We are stuck with the French phrase coup d’état because nothing else describes so well the sudden removal of an old ruler by secret manoeuvrings — and their replacement with a chosen successor who happens to be endowed with every possible virtue. Of course, Kamala Harris is not a dictator because she must still face a nationwide election. But secret manoeuvrings did make her the presidential candidate of her Democratic Party, a position that is also intended to be filled by primary elections up and down the country before delegates agree on the victor at the Party Convention.
Nor was her vice-presidency enough to secure her candidacy. Far from it, given the unpromising electoral record of that most peculiar office, not inaccurately described as “not worth a bucket of warm spit” by John Nance Garner, Franklin D. Roosevelt’s vice president. In fact, in all of American history, only seven vice presidents were elected to the presidency (eight replaced a dead president). This reflects the habitual role of vice presidents: emphatically not presidents-in-waiting but rather politicos serving as symbolic figures who are selected to attract voters that the president cannot attract with his policies.
In Garner’s case, those voters were the good ol’ boys of Texas and the South who might not otherwise vote for a New York patrician who was also a liberal. In Biden’s case, those voters were women: so much so that he felt it necessary to announce the sex of his vice president without first selecting a plausible candidate. Indeed, Senator Elizabeth Warren initially thought she had secured the position, but Biden’s most important backer during his painful primary season — after losing badly in Iowa, New Hampshire and Nevada, America’s most senior black politician, Rep. James Clyburn, came to the rescue — demanded that the woman should be black. For Biden, Harris was the obvious choice because she was still new in the Senate and had little power of her own.
Having chosen Harris, he then proceeded to ignore her, just as each president before him had ignored his own vice president, so that it was only very recently that Harris was given a definite task: to stop the embarrassing and politically disastrous immigrant flood at the border with Mexico, which had started when Trump’s rather effective control measures were revoked during the very first days of the Biden Presidency.
What ensued was also embarrassing: having been appointed the “Border Tsar”, Harris did not stay in Washington to re-activate the controls that had worked so well under Trump, but instead travelled to Guatemala to earnestly tell would-be immigrants: “Do not come! Do not come!” Yet nothing changed at the border, which continued to be swamped — until Biden reactivated Trump’s measures as the election was approaching, when the numbers duly fell.

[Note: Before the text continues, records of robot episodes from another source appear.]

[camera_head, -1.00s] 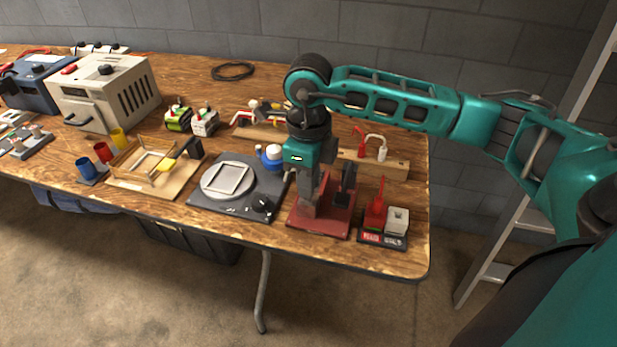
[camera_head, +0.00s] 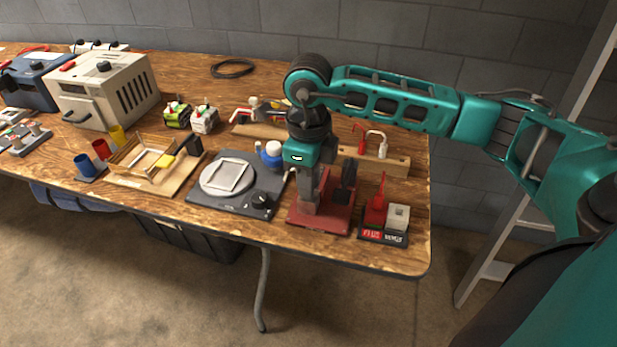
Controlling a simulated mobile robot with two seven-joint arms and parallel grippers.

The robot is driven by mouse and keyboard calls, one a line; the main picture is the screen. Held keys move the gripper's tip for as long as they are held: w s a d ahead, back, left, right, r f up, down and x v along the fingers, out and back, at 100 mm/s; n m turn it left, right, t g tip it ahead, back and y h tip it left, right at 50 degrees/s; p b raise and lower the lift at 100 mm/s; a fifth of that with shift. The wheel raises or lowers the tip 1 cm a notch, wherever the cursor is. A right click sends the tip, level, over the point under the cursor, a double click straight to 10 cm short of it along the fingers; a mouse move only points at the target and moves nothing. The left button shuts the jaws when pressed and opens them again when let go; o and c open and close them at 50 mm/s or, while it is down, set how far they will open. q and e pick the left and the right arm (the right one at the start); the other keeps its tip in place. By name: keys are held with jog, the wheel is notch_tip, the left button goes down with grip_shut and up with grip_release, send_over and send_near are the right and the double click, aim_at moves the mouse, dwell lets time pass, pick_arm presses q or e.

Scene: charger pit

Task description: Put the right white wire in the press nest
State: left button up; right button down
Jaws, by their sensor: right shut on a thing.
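My right gripper (camera_head: 308,208) reaches down over the red press base (camera_head: 325,222), beside the press's dark upright (camera_head: 345,185). It is shut on what looks like a white wire (camera_head: 290,174); only a small pale bit shows at the gripper's left side. The press nest and the rest of the held wire are hidden behind the gripper. Another white wire (camera_head: 377,135) stands bent on the wooden rack (camera_head: 395,166) behind, beside a red wire (camera_head: 360,139). My left gripper is not in view.
The table's front edge is close.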

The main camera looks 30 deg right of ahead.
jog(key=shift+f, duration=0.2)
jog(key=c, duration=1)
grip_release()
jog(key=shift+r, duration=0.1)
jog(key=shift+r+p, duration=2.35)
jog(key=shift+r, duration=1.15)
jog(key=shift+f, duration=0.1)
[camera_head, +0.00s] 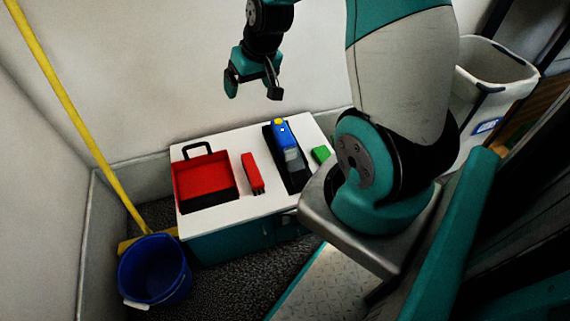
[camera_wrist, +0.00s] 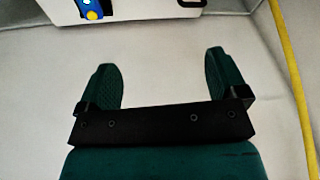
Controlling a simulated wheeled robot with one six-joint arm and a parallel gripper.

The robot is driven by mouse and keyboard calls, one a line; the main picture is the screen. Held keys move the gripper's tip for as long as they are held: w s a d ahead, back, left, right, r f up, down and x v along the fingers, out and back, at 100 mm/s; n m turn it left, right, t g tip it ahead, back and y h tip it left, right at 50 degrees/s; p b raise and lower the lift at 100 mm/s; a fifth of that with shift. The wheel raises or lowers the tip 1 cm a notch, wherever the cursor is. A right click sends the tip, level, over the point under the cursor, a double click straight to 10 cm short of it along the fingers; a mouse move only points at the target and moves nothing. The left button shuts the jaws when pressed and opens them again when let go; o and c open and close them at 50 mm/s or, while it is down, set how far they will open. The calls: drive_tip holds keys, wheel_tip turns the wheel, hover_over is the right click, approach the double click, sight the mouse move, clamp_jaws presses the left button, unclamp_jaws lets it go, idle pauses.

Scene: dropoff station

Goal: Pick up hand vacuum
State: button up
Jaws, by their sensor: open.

This is why, only a short time ago, the very same outlets that are now filled with joyful enthusiasm for Harris featured the grave warnings of anxious Democratic gurus, whose editorials urged her swift replacement by Biden. Unsurprisingly, Biden ignored those suggestions. As his own physical strength waned, Harris gained a very important new role in the White House: the best possible reason to keep Biden in the White House.